One whose delusions are out of fashion.

by DoDo on Sun Jul 6th, 2008 at 05:36:39 PM EST
[ Parent ]
Actually, "open interest" is the number of contracts that have been traded. Each contract has a long (buyer) and a short (seller) side. If someone who is long enters a similar contract on the short side, the open interest is reduced. The amount of money in margin accounts (posted as collateral to be able to establish the short/long position) is roughly proportional to the notional value of the open interest.

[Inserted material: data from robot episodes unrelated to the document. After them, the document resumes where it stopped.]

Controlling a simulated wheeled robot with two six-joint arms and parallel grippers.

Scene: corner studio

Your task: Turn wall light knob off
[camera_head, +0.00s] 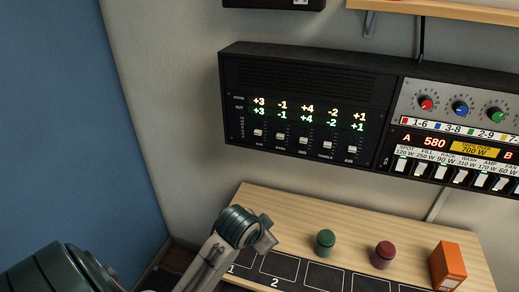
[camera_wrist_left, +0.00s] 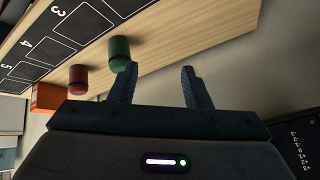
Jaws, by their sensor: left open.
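In the head view, a grey panel (camera_head: 456,108) on the wall at the right has a red knob (camera_head: 425,103), a blue knob (camera_head: 460,108) and a green knob (camera_head: 495,115). I cannot tell whether one of them is the wall light knob; their labels read as channel ranges. My left gripper (camera_head: 266,238) is over the left part of the wooden shelf, below and left of the knobs and well apart from them. In the left wrist view its two fingers (camera_wrist_left: 159,73) are spread with nothing between them. My right gripper is not in view.
A black slider unit (camera_head: 300,110) adjoins the knob panel on the left; a row of white switches (camera_head: 445,172) lies below the knobs. On the wooden shelf (camera_head: 290,207) stand a green cylinder (camera_head: 325,243), a dark red cylinder (camera_head: 383,255) and an orange box (camera_head: 448,266).

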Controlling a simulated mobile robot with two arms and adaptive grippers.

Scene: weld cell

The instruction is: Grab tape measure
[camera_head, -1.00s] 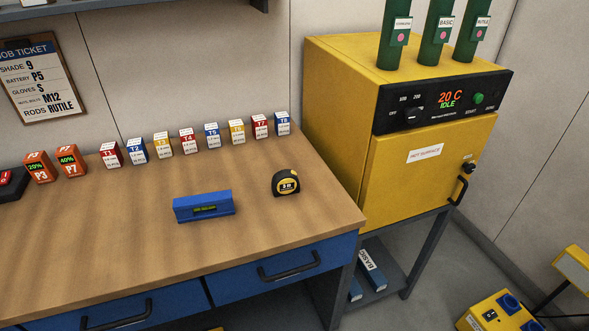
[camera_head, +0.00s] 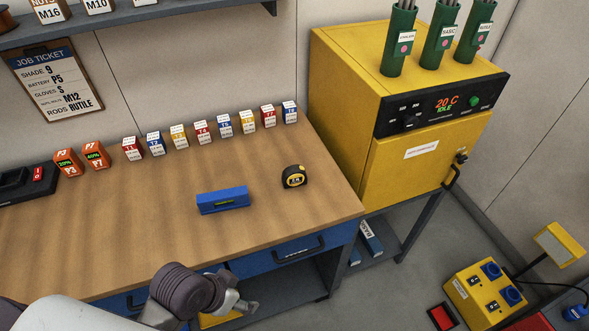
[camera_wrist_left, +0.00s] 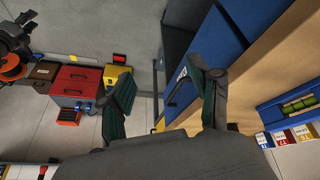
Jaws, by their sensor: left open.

Therefore, when open interest goes down, people can take money out of their margin accounts.

Also, open interest can differ widely from the amount traded in the spot market, but when open interest exceeds the spot volume by a lot, people are in for a lot of pain.

When the capital development of a country becomes a by-product of the activities of a casino, the job is likely to be ill-done. — John M. Keynes

by Migeru (migeru at eurotrib dot com) on Mon Jul 7th, 2008 at 05:50:23 PM EST
[ Parent ]
I have never traded in commodities, but if they are anything like securities options, open interest is the total amount of transactions outstanding, un-covered, by self, or others, of all contracts, by  type + price + expiration date, in a given market, on a given moment.

Margin accounts are usually lines of credit to play the market and the required percentage of the owner´s actual cash varies with market conditions and size of account, so the regular players usually maintain funds there even when the margin is repaid.  Something like a bank´s capital requirements.

Our knowledge has surpassed our wisdom. -Charu Saxena.